Back home in Lexington, they certainly were pulling for her at the Olympic Trials.

"My guess is that everybody is overjoyed and nobody is surprised," said Johnson, the Trinity Christian teacher. "Elaine is just a really sweet, humble but very ambitious girl."

They were overjoyed for her in Omaha, too.

"When she made the team (in the 100 fly as well as the 200) it was like she was just totally shocked, and it almost brought tears to my eyes," said Olympic teammate Caroline Burckle of Louisville.

Breeden was shocked.

"I was completely stunned to have made the team in that event," she said. "Right after… I was warming down in the warmdown pool, and I just remember I was like yelling underwater, trying to convince myself that I had just made the Olympic team."

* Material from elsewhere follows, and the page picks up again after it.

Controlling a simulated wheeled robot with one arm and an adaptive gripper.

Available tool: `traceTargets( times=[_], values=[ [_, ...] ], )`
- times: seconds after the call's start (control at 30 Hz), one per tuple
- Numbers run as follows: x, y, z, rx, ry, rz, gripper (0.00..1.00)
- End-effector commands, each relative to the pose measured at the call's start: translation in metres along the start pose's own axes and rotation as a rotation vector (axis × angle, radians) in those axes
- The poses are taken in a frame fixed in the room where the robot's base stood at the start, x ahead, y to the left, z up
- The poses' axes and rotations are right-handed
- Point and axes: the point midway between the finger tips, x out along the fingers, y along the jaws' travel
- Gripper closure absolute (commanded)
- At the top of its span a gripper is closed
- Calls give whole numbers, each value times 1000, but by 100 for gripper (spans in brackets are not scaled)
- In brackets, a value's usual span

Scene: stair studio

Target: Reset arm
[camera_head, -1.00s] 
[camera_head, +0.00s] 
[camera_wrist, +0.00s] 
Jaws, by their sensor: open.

Isn't it dangerous yelling underwater?

"Oh, we sing underwater," she said. "It's not that unusual."

Elaine isn't the only multitasking, high-achieving singer in the family. Her 17-year-old sister, Caroline, was a swimmer, too.

"She just gave it up this year," Breeden said. "She's actually focusing on singing."

Then there's 21-year-old sister Kathleen, a club swimmer and senior at Harvard.

"We always teased that she was the smart one in the family," Elaine said. "I can honestly say I don't know anyone smarter or harder-working than my older sister. She's been a huge inspiration to me. And my older sister is the best artist I've ever, ever seen."

All of which helps explain Elaine.

"Got to do something," she said, "to keep up with my singing, painting sisters."